Although I’ve written about split-tone before, I’m aware that it was a while ago and is not easy to find. So a quick refresher as to what (and why) split-tone is used.

The term comes from the idea that you add one colour to the shadows, and another to the highlights, effectively “splitting” the tones of a (traditionally) black and white photograph.

Usually the shadows get a cooler colour than the highlights area, which get a warmer colour. Unlike single toning or e.g. sepia, the added interest of working with split toning is that, as there are always at least two colors added, contrast is accentuated as well as giving a focal point or a symbolic meaning to the image.

Not just any (two) colours, but ones that have a harmonious nature to them - like complementary colours or split complementary colours. The colour wheel on the Adobe website shows these possibilities and schemes visually.

My general standard preference for split tone rendering is to have a Hue of 221 for Shadows and Midtones and a Hue of 42 for Highlights. The Saturation and Luminance settings will vary for each image whilst I generally Blend between 80-90 with a Balance of 0.

Earlier releases of Lightroom Classic allowed for straightforward renditioning of the image as there was a specific Split Tone panel in the Develop module but since 2020 the process is managed in the Color Grading panel.

All that by way of introduction….

Here are a couple of examples of shots I took of the Matterhorn from the Italian side (Breuil-Cervinia, Valtournenche in Aosta, Italy) last week.

The left hand image is the SOOC example. The JPEG. The original! For those technically minded, it was shot on a Fuji X-T3 using the 55-200mm Zoom (84-305mm full frame equiv). The focal length used was 116mm. Handheld at 1/1000 sec; F8; ISO 200.

But if this (and it is!) is a straight out of camera JPEG, how did you manage to virtually blacken the blue sky whilst still retaining white snow?

Well therein lies the joys of Fujifilm recipes! A while back I came across one developed by Kevin Mullins which he calls “Cysgod” (Welsh for shadow). He writes “a recipe that pushes blacks into silence and lets whites shine like they’re being held up by tension alone. There’s no softness here. No nostalgia. Just contrast, shape, and space. It’s for graphic compositions. Deep silhouettes. Photographs that feel more like etchings than film. The kind of image that doesn’t ask you to feel—it tells you to look.”
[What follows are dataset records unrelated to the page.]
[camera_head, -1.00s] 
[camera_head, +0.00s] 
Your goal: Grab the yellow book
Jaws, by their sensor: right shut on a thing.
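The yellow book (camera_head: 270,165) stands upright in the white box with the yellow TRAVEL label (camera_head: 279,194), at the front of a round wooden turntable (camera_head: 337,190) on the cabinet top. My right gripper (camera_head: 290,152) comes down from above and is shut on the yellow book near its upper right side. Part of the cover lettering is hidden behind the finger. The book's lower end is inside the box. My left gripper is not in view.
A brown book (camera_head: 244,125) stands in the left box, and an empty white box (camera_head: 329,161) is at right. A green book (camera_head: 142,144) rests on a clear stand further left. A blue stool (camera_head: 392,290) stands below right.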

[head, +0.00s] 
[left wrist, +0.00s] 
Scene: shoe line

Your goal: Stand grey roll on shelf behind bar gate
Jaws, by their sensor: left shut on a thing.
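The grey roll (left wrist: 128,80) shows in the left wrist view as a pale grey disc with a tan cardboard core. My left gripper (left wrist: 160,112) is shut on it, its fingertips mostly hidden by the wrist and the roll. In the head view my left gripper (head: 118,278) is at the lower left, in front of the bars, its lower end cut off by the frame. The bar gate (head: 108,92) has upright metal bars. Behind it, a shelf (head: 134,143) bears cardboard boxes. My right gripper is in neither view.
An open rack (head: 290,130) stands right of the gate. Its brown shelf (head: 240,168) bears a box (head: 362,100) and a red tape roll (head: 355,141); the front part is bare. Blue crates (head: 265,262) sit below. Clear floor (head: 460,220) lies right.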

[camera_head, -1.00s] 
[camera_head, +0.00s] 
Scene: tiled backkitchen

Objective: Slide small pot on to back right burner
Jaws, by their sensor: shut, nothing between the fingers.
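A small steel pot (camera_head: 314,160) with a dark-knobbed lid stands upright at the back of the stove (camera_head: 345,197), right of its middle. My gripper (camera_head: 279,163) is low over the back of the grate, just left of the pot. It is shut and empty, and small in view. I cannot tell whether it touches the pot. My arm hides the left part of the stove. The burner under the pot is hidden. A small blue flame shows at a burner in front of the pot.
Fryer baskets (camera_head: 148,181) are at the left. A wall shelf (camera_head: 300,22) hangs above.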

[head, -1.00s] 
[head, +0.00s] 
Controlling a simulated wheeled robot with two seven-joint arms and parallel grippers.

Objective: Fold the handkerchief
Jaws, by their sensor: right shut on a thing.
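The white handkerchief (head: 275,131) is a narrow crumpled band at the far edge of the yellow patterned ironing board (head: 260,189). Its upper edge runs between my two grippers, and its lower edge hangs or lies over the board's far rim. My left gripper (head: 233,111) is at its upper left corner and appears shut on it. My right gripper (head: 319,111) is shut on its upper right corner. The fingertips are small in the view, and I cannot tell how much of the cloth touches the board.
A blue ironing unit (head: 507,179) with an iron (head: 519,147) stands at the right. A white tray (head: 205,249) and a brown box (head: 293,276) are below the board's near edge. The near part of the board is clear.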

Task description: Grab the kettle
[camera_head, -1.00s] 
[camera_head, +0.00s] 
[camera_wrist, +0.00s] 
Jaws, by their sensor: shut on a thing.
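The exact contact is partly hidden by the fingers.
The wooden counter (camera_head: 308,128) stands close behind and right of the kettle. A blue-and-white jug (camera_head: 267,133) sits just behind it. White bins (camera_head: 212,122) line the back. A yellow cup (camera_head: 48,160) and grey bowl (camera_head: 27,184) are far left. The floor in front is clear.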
Outside of the poetry, the settings are such that Highlight +4 and Shadow +4 exaggerate the tension and flatten greys into bold zones of black and white.

I could have shared this unedited JPEG easily - in fact I did on Instagram Stories which last only 24 hours so there’s nothing there for the record! But when I got back home I felt that this was an image that could be further enhanced by some tweaks and split-toning - same Hue as above (a cool 221 for Shadows / Midtones and warm 42 for Highlights). Hence the right hand of the images above.
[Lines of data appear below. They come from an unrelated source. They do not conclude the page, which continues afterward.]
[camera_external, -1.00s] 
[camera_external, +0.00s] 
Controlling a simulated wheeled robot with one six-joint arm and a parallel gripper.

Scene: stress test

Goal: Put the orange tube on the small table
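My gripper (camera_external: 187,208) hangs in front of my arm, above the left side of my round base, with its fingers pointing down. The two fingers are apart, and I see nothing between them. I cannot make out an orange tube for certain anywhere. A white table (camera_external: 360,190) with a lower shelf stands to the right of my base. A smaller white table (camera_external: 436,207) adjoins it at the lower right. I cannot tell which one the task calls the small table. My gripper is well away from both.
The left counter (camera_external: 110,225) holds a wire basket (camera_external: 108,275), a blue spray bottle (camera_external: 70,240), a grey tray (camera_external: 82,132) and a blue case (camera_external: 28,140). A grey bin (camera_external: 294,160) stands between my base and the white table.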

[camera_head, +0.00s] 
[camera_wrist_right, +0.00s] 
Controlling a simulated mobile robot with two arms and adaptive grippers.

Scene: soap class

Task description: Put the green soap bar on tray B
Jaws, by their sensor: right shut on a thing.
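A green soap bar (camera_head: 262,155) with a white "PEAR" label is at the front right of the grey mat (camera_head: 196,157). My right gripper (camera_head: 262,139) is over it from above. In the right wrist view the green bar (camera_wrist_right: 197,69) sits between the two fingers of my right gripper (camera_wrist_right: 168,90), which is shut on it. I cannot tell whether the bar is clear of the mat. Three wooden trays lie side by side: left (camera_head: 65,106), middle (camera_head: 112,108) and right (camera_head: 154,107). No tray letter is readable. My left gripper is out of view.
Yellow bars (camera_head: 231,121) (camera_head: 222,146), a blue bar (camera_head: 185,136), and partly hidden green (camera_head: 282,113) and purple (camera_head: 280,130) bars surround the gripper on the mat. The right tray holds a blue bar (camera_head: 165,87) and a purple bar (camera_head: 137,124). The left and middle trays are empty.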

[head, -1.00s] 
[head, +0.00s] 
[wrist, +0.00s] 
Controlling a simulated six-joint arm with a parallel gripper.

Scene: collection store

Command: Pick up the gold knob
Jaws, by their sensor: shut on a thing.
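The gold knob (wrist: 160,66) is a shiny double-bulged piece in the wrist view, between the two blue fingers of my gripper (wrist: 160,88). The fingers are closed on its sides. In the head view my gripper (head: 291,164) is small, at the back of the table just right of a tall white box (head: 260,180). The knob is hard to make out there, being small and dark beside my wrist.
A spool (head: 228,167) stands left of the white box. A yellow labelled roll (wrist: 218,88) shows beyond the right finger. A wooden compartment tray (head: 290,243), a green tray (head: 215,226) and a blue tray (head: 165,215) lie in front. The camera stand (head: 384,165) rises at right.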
Another set of examples of Straight out of Camera JPEG using the same “Cysgod” recipe; Split-Toned and a “yesteryear” colour variant - all of the same shot. Click on any to enlarge.

Which do you like most? After all, how we interpret any scene in front of us is what gives photography such an amazing bandwidth of artistic expression. Are we trying to emphasise the grandeur, the shadows and lines, or the colour context?